Requirement - Once the pictures are set aside, transcribe the remaining data exactly.

Data segment -
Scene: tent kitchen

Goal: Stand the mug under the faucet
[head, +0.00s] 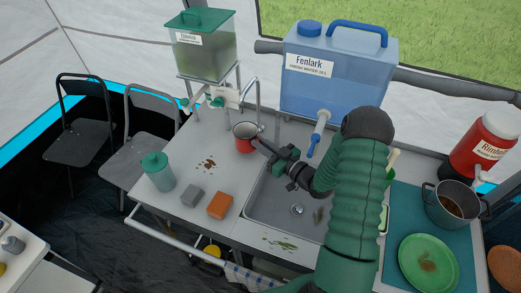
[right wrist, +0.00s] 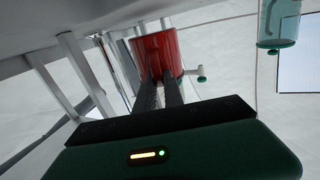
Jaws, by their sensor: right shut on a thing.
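The red mug (head: 243,144) is upright at the back left of the sink, close to the foot of the thin curved metal faucet (head: 257,98). My right gripper (head: 262,147) reaches in from the right and is shut on the mug's near right side. In the right wrist view, the two dark fingers run up to the red mug (right wrist: 158,51). I cannot tell whether the mug touches the counter or hangs just above it. My left gripper is out of view.
A blue Fenlark water tank (head: 340,75) with a spout stands behind the sink (head: 262,206). A green-lidded tank (head: 204,55) stands on a rack at the back left.

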Solution below -
Scene: tent kitchen

Goal: Stand the mug under the faucet
[head, +0.00s] 
[right wrist, +0.00s] 
Jaws, by their sensor: right shut on a thing.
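The red mug (head: 243,144) is upright at the back left of the sink, close to the foot of the thin curved metal faucet (head: 257,98). My right gripper (head: 262,147) reaches in from the right and is shut on the mug's near right side. In the right wrist view, the two dark fingers run up to the red mug (right wrist: 158,51). I cannot tell whether the mug touches the counter or hangs just above it. My left gripper is out of view.
A blue Fenlark water tank (head: 340,75) with a spout stands behind the sink (head: 262,206). A green-lidded tank (head: 204,55) stands on a rack at the back left.

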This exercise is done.